Ces données sont disponibles pour refaire (ou faire refaire) ce petit exercice qui mêle sciences de la Terre (astronomie), physique (mesure d'erreur) et mathématiques (géométrie).

Un grand merci à toutes les personnes qui ont déposé un témoignage sur le site et ont fourni le matériel indispensable à cet article.

Pour une prochaine fois

En cas d'événement extraordinaire, tel un météore, mais pas seulement, la précision des témoignages est essentielle. Et pour cela, un moment d'attention particulière est nécessaire. Il faut (faudrait) penser à noter assez rapidement :

  • La date, l'heure et le lieu d'observation (route et sens de circulation, croisement, borne kilométrique, radar fixe, sortie... ville, rue et numéro ou croisement de rues...).
  • La direction d'observation : au-dessus de quel monument, quel relief, quel village...
  • La différence entre le début et la fin s'il y a une certaine durée, une trace : de droite vers la gauche, s'éloignant ou se rapprochant...
  • Et bien sûr, ce que l'on a vu, entendu... voire ressenti.

À partir de ces notes, il sera possible de se positionner sur une carte (papier, Google Earth, ou Géoportail) et de déduire des coordonnées et directions précises.

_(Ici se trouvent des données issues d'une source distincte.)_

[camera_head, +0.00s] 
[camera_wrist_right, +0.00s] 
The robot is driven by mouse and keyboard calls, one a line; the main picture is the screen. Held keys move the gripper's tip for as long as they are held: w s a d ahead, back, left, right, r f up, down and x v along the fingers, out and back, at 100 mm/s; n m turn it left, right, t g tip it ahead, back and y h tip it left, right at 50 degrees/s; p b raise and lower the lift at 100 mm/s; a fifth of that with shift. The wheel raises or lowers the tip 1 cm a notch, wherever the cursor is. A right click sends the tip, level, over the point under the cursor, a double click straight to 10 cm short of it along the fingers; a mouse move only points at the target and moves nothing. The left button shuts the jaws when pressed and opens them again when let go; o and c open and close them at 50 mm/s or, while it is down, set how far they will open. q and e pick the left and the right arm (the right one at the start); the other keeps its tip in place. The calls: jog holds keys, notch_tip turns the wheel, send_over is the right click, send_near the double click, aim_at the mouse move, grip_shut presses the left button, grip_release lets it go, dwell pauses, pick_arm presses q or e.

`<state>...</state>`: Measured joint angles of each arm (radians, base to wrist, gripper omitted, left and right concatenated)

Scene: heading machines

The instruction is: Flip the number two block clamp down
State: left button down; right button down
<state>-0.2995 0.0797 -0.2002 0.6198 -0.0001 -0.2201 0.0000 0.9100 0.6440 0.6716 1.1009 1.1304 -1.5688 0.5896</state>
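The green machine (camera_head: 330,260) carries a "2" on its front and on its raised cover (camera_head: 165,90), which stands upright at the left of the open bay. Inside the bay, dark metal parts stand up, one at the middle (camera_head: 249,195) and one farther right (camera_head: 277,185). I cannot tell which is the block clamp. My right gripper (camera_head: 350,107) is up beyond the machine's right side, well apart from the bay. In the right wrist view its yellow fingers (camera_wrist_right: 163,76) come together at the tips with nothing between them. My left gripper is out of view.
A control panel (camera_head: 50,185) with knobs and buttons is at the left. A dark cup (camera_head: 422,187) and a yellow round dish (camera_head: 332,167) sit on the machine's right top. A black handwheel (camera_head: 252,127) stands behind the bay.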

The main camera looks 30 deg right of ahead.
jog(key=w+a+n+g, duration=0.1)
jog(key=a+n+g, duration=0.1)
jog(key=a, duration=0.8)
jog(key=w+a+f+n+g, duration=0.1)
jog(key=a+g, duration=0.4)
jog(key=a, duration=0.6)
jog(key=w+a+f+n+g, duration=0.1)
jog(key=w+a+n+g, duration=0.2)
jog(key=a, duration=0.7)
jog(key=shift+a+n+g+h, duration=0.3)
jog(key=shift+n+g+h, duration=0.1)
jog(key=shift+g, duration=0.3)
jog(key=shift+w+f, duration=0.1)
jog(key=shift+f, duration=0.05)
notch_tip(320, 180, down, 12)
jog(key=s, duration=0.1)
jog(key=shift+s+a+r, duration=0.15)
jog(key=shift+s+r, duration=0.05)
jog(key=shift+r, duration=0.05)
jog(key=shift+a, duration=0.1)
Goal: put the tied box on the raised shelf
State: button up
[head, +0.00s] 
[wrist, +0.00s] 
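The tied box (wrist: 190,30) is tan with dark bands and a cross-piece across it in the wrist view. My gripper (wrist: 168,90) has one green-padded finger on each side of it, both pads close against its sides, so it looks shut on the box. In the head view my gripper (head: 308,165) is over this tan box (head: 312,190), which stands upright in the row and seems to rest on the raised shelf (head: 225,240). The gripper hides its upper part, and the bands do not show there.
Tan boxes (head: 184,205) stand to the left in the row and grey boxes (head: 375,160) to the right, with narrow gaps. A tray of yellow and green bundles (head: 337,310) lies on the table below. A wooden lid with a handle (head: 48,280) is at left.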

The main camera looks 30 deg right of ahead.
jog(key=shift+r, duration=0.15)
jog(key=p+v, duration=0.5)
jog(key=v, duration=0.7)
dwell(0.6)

Bien sûr, ceci est le cas idéal. Mais un témoignage, même incomplet reste intéressant. Il est cependant nécessaire de distinguer les faits observés, des faits moins certains (on peut avoir été dans un endroit peu familier dans lequel on n'a pas de repères sûrs), voire des souvenirs vagues. La précision, lors d'un témoignage, du degré de certitude des faits relatés permet un traitement plus aisé des données. En effet cela facilite la détermination d'une marge d'erreur a priori et non pas a posteriori selon la plus ou moins grande cohérence avec d'autres témoignages.